Are ACC processes fully accessible to all claimants?
We don't think that people in Government have done anything effective to ensure that ACC's processes are fully accessible to all claimants. The issues we have raised with ACC's processes have largely been ignored.
Have the people in government made sure that ACC's mechanisms have a human rights-based approach?
We have not seen any evidence that people in Government have taken any steps to ensure that ACC's mechanisms have a human rights focus. ACC had ignored us when we have raised with it how its mechanisms do not have a human rights-based approach.
Have people in government taken any measures to provide free legal aid to ensure full access to judicial remedies for people with scarce economic resources?
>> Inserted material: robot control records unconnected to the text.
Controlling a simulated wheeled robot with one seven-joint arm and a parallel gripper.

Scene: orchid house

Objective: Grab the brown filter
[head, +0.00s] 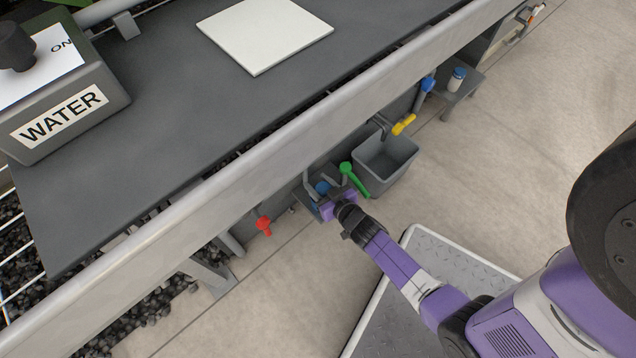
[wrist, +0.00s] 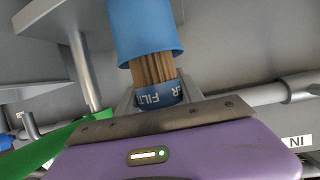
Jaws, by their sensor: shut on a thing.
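The brown filter (wrist: 153,68) shows in the wrist view as a pleated brown cylinder with a blue end band (wrist: 160,95) lettered "FILT..". Its upper end is hidden inside or behind a blue cylindrical housing (wrist: 145,30). My gripper (wrist: 158,88) is shut on the filter at its blue end, with a grey finger on either side. In the head view my gripper (head: 328,199) is low beside the bench, under its front rail, by a small blue part (head: 322,187). The brown of the filter cannot be made out there.
A green lever (head: 353,178) is close to the right of my gripper; it also shows in the wrist view (wrist: 55,145). A grey bin (head: 385,163), yellow handle (head: 403,125) and red valve (head: 264,226) are nearby. The bench rail (head: 270,150) runs above. Pipes (wrist: 270,95) flank the filter.

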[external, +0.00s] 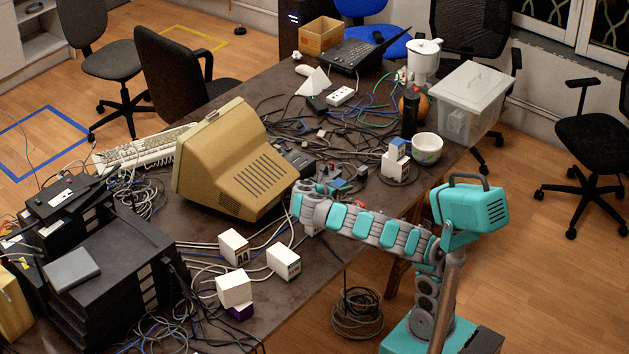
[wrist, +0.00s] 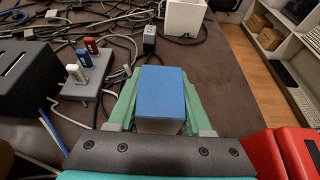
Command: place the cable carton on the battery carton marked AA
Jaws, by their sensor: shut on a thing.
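My gripper (wrist: 163,78) is shut on a small carton (wrist: 161,96) with a blue top and a pale side, held between the green fingers in the wrist view. I see no lettering on it that tells its kind.
A white box on a purple one (external: 234,290) stands near the front edge. Cables and a beige monitor (external: 232,160) border the cartons. In the wrist view, a hub with sticks (wrist: 88,75) lies left of my gripper.

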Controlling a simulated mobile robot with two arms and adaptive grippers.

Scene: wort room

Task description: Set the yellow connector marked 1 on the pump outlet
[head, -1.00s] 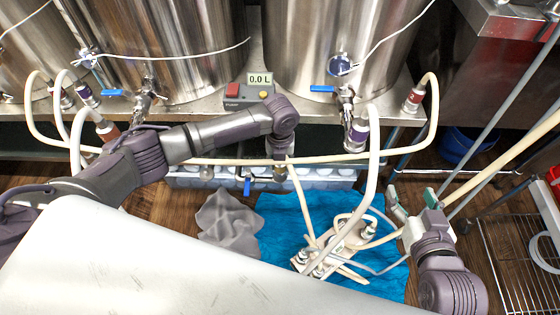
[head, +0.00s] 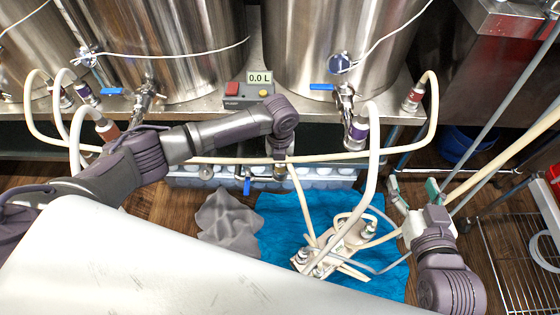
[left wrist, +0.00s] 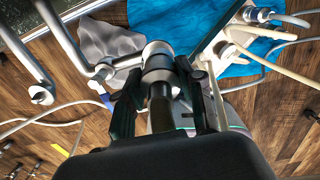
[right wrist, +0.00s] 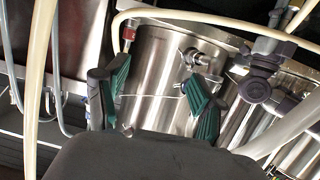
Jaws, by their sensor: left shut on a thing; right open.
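My left gripper (head: 281,152) is at the low pipework below the counter, between the two front tanks. In the left wrist view its jaws (left wrist: 160,78) are shut around a dark body below a silver metal fitting (left wrist: 157,52). The jaws hide its colour and any mark, so I cannot tell if it is the yellow connector or if it is seated. A metal pipe (left wrist: 126,62) beside the fitting leads to a blue-lever valve (head: 246,186). A cream hose (head: 300,200) runs down from there. My right gripper (head: 412,192) is open and empty, right of the blue cloth.
A hose manifold (head: 338,245) with several fittings lies on the blue cloth (head: 280,215). A grey cloth (head: 228,222) lies left of it. A long cream hose (head: 330,157) spans the counter front. A control box (head: 245,94) reads 0.0 L. A wire rack (head: 515,250) stands right.

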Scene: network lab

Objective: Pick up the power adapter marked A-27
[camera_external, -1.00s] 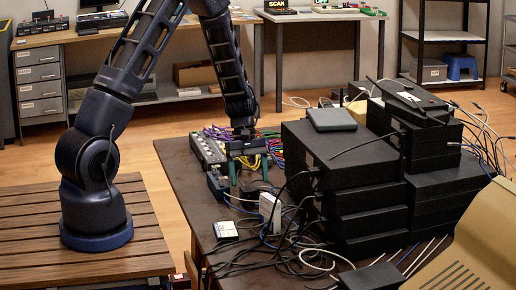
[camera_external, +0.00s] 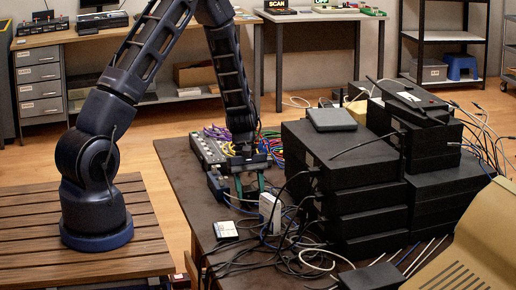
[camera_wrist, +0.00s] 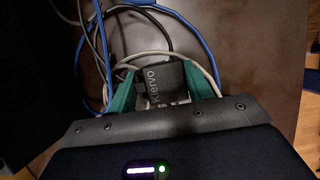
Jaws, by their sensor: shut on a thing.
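A black power adapter (camera_wrist: 170,80) with lettering like "Kiervo" shows between the green fingers in the wrist view. I cannot see an A-27 mark on it. My gripper (camera_wrist: 161,88) is shut on this adapter, with one finger on each side. In the external view my gripper (camera_external: 251,194) points down at the dark table, left of the stacked black boxes. The adapter cannot be made out there, and I cannot tell whether it touches the table.
A white adapter-like block (camera_external: 269,213) stands among tangled cables right of my gripper. A small white-labelled device (camera_external: 225,229) lies in front. Black boxes (camera_external: 345,158) rise to the right. A power strip (camera_external: 207,151) lies behind. Blue and grey cables (camera_wrist: 98,50) run close to the fingers.

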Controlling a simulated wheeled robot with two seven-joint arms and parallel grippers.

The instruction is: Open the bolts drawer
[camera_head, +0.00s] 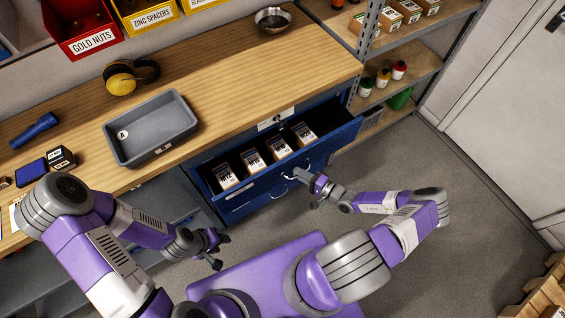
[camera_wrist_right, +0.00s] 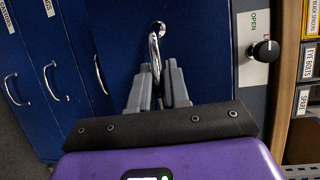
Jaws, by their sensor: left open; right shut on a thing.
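The top drawer (camera_head: 340,140) of the blue cabinet is pulled out in the head view, showing a row of several small labelled boxes (camera_head: 252,162) inside. My right gripper (camera_head: 303,175) is at its front, and in the right wrist view the fingers (camera_wrist_right: 160,88) are shut on the drawer's metal handle (camera_wrist_right: 155,42). The drawer's own name label cannot be read. My left gripper (camera_head: 218,250) is open and empty, low in front of the bench, away from the drawer.
The wooden bench (camera_head: 225,70) holds a grey tray (camera_head: 150,128), yellow ear muffs (camera_head: 131,76) and a metal bowl (camera_head: 272,20). More shut blue drawers (camera_wrist_right: 45,85) lie below the open one. A shelf rack (camera_head: 410,75) stands right of the cabinet. The floor (camera_head: 440,165) to the right is clear.

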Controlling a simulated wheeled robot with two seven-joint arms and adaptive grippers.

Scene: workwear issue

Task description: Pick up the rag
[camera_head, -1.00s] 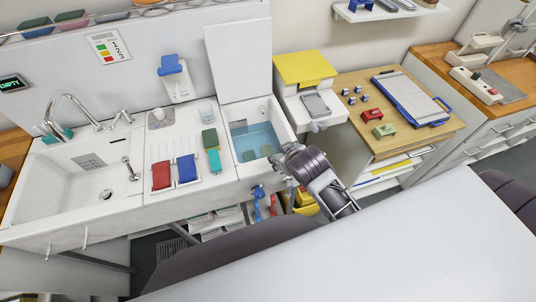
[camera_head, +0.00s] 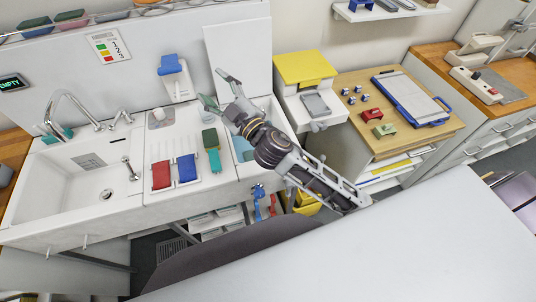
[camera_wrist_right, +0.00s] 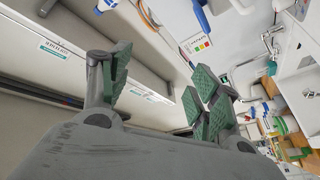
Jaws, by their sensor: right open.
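A red folded cloth (camera_head: 161,175) and a blue folded cloth (camera_head: 187,169) lie side by side on a white rack on the counter, right of the sink; either could be the rag. My right gripper (camera_head: 213,87) is open and empty, raised over the water basin's left side, up and to the right of the cloths and apart from them. Its spread fingers with green pads also show in the right wrist view (camera_wrist_right: 160,82). My left gripper is not in view.
A green-and-teal brush (camera_head: 211,150) lies between the cloths and the water basin (camera_head: 243,149), which my arm partly hides. The basin's raised lid (camera_head: 243,50) stands behind my gripper. A tap (camera_head: 65,108) rises over the sink (camera_head: 60,185).

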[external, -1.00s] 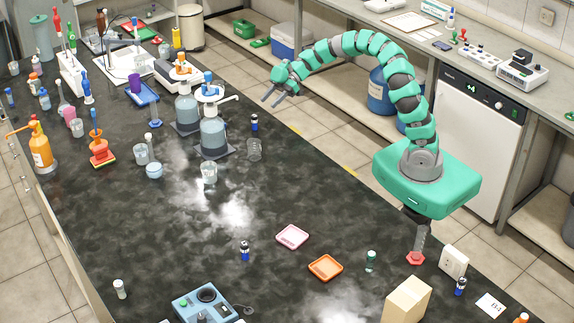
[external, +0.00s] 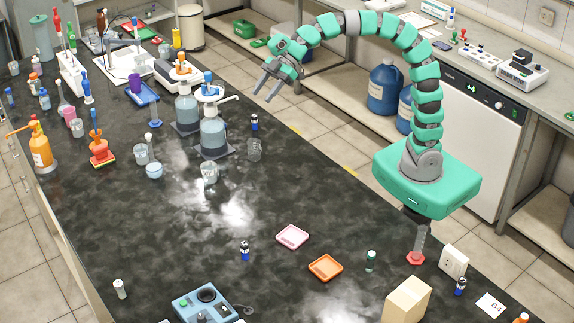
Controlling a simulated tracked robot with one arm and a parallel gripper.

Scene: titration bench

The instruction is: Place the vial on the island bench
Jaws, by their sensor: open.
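The island bench (external: 150,225) is the large black-topped bench across the view. I cannot tell which is the task's vial. My gripper (external: 264,95) is open, with nothing visible between its fingers. It is in the air near the bench's far right edge, pointing down and left.
Glass dispenser bottles (external: 213,135) stand left of my gripper. A pink tray (external: 292,237) and an orange tray (external: 325,267) lie mid-bench. A cardboard box (external: 406,300) is at the right front. The dark surface left of the trays is mostly clear. Blue jugs (external: 386,88) stand on a shelf behind.

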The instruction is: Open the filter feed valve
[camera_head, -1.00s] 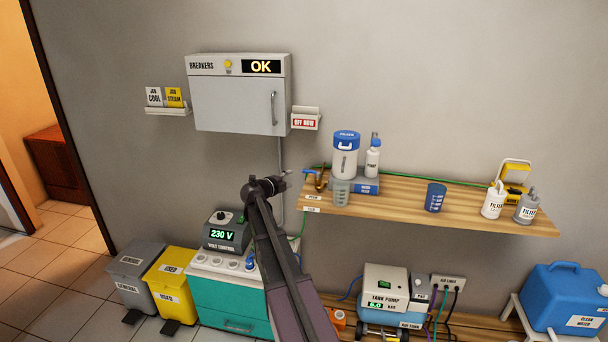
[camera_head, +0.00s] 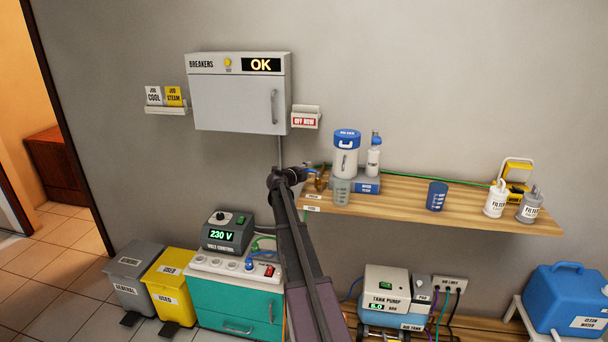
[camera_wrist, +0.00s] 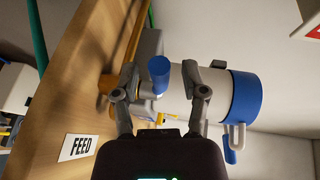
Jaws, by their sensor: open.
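The filter feed valve shows in the wrist view as a blue handle (camera_wrist: 159,72) on a brass-coloured fitting, near a FEED label (camera_wrist: 77,147) on the shelf edge. My gripper (camera_wrist: 160,76) is open, with one finger on each side of the blue handle; I cannot tell whether either finger touches it. In the head view my gripper (camera_head: 300,174) is at the shelf's left end, beside the brass fitting (camera_head: 320,180), and partly covers the valve. The white filter jug with a blue lid (camera_head: 346,152) stands just right of it, and its blue lid shows in the wrist view (camera_wrist: 245,97).
The wooden shelf (camera_head: 475,212) carries a white bottle (camera_head: 374,160), a blue cup (camera_head: 436,196) and two filter bottles (camera_head: 495,200). A green hose runs along its back. The breaker box (camera_head: 240,100) hangs above left. The tank pump (camera_head: 388,290) stands below.

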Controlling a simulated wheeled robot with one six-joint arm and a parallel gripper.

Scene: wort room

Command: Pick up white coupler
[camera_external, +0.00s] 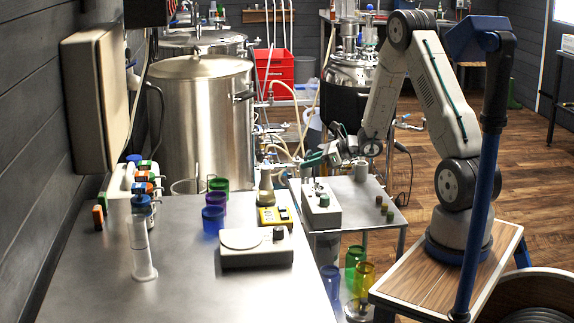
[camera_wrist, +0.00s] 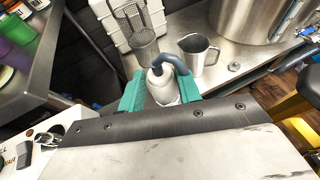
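My gripper (camera_wrist: 161,90) has two green fingers set apart in the wrist view. A white rounded piece with a bent blue-grey tube (camera_wrist: 163,84) shows in the gap between them; it may be the white coupler, but its shape is partly hidden by my gripper's dark front edge. I cannot tell whether the fingers touch it or whether it lies beyond them. In the external view my gripper (camera_external: 322,156) is above the small metal table, beside hose ends, and the white piece is too small to make out.
A metal jug (camera_wrist: 196,54) and a wire basket (camera_wrist: 143,43) stand close beyond the fingers. A white switch box (camera_external: 322,208) sits on the small metal table (camera_external: 357,212) below my gripper.

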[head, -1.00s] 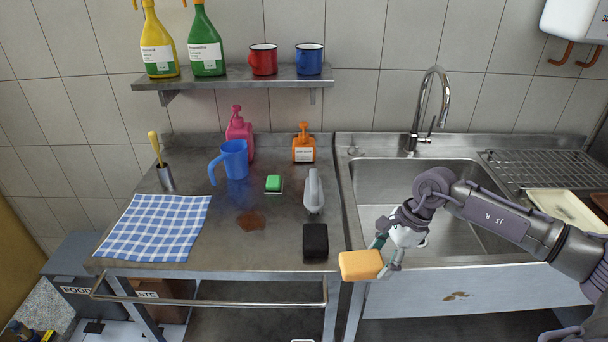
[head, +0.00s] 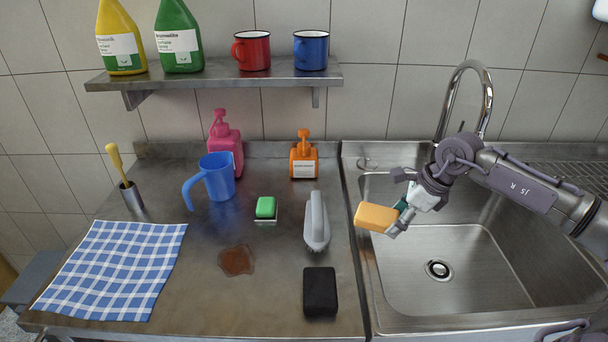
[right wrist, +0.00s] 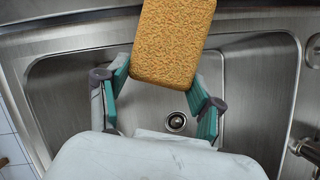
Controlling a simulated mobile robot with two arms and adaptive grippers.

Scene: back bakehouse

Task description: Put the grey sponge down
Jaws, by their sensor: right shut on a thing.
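My right gripper (head: 396,218) is shut on an orange-yellow sponge (head: 376,217), held in the air near the sink's left rim. In the right wrist view the sponge (right wrist: 172,40) sits between the green-padded fingers, with the basin below. I see no grey sponge in my grip. A dark, nearly black block (head: 320,291), perhaps a sponge, lies at the worktop's front right. A small green-topped sponge (head: 265,207) lies mid-worktop. My left gripper is not in view.
The steel worktop (head: 200,270) holds a brown spill (head: 236,260), checked cloth (head: 115,268), blue jug (head: 217,177), grey-handled brush (head: 317,222), pink dispenser (head: 226,140) and orange dispenser (head: 304,157). The sink basin (head: 480,285) and its tap (head: 487,100) are at right.
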We have not seen any action by people in Government to ensure that people have effective access to justice. The available evidence shows that the dispute resolution processes are controlled by ACC, the costs regime is still controlled by ACC and MBIE and does not provide effective access to justice for injured people.
What do we think that the people in Government tell the UN?
We think that people in Government should be honest with the UN that the recommendations from 2014 have been largely ignored for the last four years. We think that the people in Government should be upfront about the widespread systemic failure of the ACC system to provide effective access to justice for persons with disabilities caused by injury. We further think that the dispute resolution process does not provide effective access to justice and our Government should recognise this problem and advise the UN what the Government is going to do to fix the problems.
We would invite the people in Government to seriously consider the solutions to these problems that we identified in our 2017 research about solving the problem: remove the causation tests and extend the ACC scheme to all disability and implement a Personal Injury Commissioner to provide oversight of our Personal Injury System.